Robot trajectory data
"""
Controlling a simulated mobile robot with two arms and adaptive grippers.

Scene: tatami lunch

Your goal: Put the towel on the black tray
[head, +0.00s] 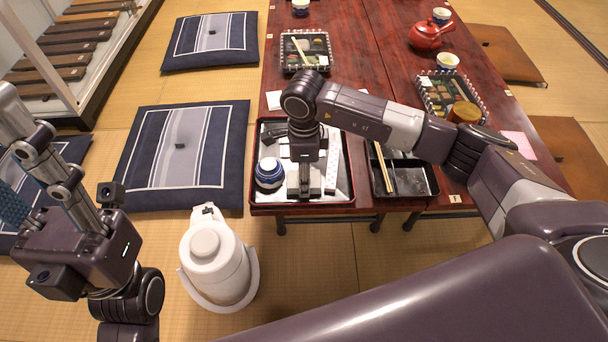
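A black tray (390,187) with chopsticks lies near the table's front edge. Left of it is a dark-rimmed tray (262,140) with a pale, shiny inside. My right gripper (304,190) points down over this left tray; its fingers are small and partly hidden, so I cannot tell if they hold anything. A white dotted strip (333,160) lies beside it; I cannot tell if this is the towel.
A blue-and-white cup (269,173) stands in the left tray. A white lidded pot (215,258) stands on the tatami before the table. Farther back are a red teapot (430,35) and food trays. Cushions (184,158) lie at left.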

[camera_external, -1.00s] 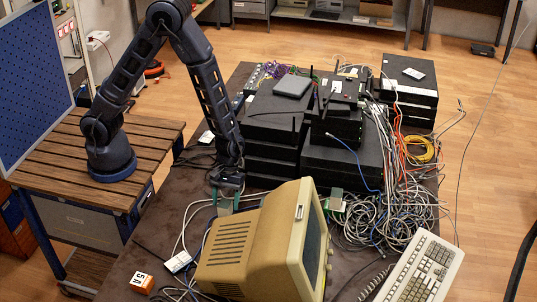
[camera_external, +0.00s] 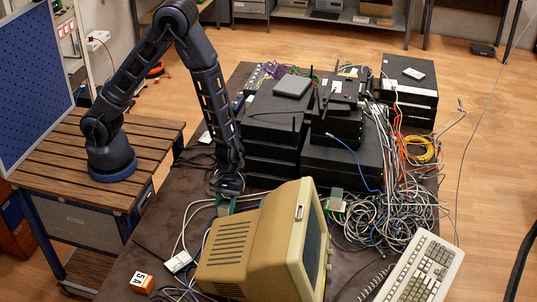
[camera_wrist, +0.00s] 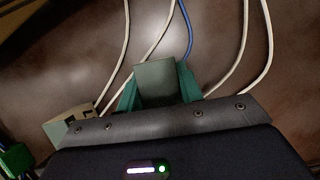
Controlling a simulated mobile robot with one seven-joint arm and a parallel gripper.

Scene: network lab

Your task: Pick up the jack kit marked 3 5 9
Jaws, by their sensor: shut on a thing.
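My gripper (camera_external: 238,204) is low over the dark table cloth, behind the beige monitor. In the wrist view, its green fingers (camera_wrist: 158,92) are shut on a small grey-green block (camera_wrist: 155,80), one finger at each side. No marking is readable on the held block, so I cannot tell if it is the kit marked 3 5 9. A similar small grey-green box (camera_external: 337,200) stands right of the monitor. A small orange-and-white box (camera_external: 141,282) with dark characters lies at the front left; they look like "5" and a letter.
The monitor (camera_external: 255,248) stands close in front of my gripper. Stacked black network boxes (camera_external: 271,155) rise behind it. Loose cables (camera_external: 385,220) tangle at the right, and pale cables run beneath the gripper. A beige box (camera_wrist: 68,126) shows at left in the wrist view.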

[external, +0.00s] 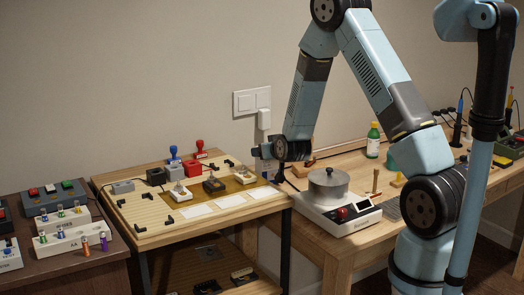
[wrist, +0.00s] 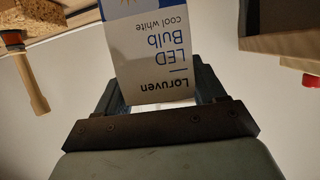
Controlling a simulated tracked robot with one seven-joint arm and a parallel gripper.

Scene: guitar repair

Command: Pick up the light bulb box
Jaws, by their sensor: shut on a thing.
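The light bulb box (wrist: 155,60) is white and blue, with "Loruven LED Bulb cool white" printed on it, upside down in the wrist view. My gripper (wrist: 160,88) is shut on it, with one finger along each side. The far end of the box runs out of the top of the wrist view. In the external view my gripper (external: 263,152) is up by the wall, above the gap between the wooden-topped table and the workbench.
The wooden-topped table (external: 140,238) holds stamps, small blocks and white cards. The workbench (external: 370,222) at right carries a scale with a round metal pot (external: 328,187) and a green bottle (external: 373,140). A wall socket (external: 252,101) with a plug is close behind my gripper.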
"""
= Instruction =
Gather each line from the listing above that holds "Your".

= Answer to the task =
Your goal: Put the towel on the black tray
Your task: Pick up the jack kit marked 3 5 9

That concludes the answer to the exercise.